═══ PROVIDED DATA

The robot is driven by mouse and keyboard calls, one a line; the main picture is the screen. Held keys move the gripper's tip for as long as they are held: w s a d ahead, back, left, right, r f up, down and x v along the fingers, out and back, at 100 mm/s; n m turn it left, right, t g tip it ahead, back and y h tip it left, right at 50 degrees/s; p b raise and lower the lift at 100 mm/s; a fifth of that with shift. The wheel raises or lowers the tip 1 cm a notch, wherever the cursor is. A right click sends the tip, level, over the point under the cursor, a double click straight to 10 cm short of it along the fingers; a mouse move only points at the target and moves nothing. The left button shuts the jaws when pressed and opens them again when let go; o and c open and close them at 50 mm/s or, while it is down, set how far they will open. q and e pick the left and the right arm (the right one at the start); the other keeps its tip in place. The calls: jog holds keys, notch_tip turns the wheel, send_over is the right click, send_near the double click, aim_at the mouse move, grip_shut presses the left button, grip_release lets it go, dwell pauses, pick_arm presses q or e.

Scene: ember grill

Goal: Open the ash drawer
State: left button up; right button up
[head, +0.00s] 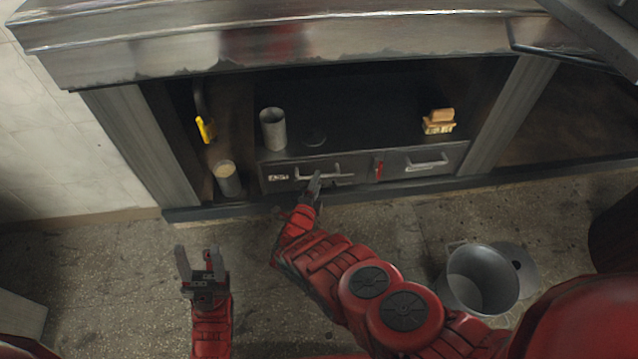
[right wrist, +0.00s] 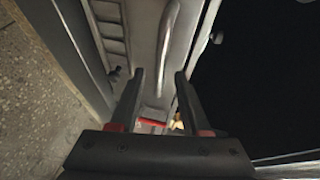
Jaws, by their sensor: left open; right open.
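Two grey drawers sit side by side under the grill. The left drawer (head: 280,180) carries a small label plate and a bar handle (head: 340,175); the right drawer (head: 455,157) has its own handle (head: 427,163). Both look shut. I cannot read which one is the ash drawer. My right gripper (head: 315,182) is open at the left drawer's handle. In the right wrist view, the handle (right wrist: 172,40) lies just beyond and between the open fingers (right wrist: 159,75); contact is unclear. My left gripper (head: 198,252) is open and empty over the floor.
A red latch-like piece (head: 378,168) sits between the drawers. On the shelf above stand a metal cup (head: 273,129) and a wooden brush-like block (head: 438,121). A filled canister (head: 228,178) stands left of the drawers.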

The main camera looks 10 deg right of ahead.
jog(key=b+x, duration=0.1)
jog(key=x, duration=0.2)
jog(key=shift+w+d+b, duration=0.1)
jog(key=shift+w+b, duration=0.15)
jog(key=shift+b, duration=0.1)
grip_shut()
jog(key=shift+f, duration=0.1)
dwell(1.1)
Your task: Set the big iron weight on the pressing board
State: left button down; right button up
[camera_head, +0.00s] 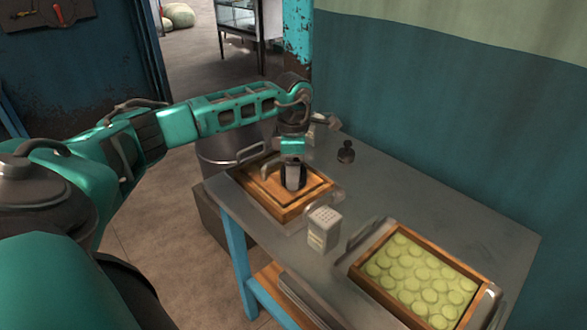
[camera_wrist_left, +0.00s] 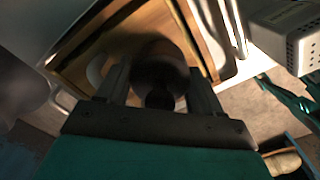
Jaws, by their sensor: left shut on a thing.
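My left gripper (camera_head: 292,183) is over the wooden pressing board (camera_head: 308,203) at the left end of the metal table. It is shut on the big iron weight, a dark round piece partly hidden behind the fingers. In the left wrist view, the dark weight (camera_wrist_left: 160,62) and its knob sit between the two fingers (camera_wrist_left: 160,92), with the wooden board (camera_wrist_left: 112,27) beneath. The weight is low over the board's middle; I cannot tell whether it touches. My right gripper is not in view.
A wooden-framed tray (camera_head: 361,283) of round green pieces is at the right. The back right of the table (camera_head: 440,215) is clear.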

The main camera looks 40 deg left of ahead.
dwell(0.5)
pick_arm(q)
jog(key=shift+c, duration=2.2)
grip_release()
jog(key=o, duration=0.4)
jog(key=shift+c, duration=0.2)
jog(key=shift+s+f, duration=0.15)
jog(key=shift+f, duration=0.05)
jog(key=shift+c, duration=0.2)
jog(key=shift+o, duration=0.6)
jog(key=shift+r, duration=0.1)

══════
═══ PROVIDED DATA

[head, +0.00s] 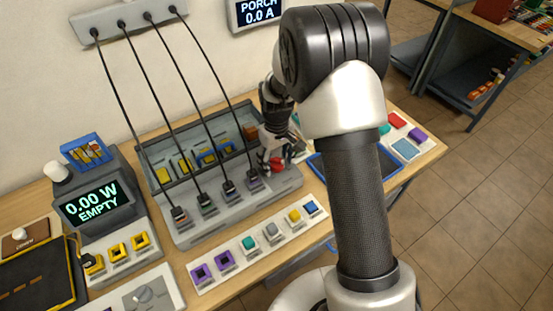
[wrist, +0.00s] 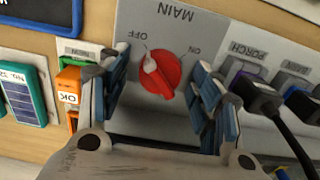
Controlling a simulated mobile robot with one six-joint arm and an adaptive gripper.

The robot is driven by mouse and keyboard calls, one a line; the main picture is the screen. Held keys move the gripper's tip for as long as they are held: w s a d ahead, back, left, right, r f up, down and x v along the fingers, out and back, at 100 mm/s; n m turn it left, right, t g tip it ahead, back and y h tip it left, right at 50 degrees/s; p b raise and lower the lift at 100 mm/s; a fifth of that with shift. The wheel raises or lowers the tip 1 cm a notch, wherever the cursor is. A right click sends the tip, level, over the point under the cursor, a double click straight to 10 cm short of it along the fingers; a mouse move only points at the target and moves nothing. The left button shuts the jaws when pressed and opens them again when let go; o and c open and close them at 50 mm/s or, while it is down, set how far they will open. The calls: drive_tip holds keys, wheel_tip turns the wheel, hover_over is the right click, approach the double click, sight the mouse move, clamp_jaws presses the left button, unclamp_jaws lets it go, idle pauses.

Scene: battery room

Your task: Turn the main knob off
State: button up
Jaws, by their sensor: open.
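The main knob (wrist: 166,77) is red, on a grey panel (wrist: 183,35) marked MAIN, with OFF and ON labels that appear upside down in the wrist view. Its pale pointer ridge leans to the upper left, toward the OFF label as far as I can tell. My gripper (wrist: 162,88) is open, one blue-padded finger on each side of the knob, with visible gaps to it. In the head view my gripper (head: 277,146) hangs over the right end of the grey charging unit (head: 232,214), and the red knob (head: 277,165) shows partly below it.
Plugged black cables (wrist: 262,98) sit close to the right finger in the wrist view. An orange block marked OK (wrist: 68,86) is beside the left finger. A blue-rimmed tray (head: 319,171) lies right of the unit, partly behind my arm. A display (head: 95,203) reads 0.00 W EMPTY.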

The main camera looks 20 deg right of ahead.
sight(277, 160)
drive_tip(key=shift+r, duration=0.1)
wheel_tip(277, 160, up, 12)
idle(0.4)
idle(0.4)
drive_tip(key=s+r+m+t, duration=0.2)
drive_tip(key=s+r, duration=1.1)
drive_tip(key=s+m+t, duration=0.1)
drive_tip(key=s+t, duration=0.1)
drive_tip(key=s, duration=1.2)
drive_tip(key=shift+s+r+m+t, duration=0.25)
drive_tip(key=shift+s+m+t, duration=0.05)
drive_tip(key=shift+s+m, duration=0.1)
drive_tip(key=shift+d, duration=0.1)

══════

THE PROBLEM: Output exactly the lines above, from the line with "State: left button up; right button up" to the line with "[camera_wrist_left, +0.00s]", both included; skip the pictures.

RESPONSE FOR THIS EXERCISE:
State: left button up; right button up
[head, +0.00s] 
[right wrist, +0.00s] 
Jaws, by their sensor: left open; right open.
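Two grey drawers sit side by side under the grill. The left drawer (head: 280,180) carries a small label plate and a bar handle (head: 340,175); the right drawer (head: 455,157) has its own handle (head: 427,163). Both look shut. I cannot read which one is the ash drawer. My right gripper (head: 315,182) is open at the left drawer's handle. In the right wrist view, the handle (right wrist: 172,40) lies just beyond and between the open fingers (right wrist: 159,75); contact is unclear. My left gripper (head: 198,252) is open and empty over the floor.
A red latch-like piece (head: 378,168) sits between the drawers. On the shelf above stand a metal cup (head: 273,129) and a wooden brush-like block (head: 438,121). A filled canister (head: 228,178) stands left of the drawers.

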The main camera looks 10 deg right of ahead.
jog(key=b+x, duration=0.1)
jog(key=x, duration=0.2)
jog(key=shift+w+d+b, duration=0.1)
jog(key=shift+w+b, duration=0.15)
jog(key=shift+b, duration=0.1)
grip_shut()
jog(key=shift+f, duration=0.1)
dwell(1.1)
Your task: Set the big iron weight on the pressing board
State: left button down; right button up
[camera_head, +0.00s] 
[camera_wrist_left, +0.00s] 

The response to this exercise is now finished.